[Lines of data]
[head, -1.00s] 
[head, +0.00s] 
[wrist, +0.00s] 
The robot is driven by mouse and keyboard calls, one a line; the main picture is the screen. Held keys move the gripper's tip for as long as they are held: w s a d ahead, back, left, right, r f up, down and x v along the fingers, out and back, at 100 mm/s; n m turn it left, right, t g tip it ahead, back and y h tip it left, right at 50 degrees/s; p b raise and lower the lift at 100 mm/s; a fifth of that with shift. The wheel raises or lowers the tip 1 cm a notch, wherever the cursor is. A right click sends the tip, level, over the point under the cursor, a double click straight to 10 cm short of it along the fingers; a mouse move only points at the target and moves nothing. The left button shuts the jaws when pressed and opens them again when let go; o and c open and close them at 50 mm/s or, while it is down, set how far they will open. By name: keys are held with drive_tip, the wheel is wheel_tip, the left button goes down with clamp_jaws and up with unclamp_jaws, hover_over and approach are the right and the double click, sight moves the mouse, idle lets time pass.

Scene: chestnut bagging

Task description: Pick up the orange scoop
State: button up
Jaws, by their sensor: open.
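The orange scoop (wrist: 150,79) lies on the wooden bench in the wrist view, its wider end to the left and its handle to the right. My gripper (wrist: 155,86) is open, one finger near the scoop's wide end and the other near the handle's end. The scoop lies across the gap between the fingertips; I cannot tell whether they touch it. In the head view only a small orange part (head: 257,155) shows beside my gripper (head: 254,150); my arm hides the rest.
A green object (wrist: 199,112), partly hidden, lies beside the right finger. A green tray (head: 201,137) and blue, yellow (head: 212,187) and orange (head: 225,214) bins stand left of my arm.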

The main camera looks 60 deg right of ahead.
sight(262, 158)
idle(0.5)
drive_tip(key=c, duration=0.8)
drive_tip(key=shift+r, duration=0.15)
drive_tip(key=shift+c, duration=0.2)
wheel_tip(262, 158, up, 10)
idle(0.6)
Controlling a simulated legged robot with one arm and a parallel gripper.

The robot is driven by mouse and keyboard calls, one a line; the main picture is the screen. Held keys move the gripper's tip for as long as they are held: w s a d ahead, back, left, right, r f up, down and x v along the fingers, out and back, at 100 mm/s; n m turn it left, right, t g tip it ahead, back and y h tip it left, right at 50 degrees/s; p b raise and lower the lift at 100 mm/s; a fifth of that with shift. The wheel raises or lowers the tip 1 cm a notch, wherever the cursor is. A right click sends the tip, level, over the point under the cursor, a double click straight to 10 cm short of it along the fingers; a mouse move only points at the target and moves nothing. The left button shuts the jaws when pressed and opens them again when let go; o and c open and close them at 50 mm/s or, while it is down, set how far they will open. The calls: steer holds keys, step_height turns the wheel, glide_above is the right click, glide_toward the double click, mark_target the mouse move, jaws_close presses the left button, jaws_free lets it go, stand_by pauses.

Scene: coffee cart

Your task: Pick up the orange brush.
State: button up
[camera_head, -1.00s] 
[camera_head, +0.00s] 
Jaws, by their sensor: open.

> Brief: Check each line above for the string "Scene", then copy the ones that have it.

> Written response:
Scene: chestnut bagging
Scene: coffee cart

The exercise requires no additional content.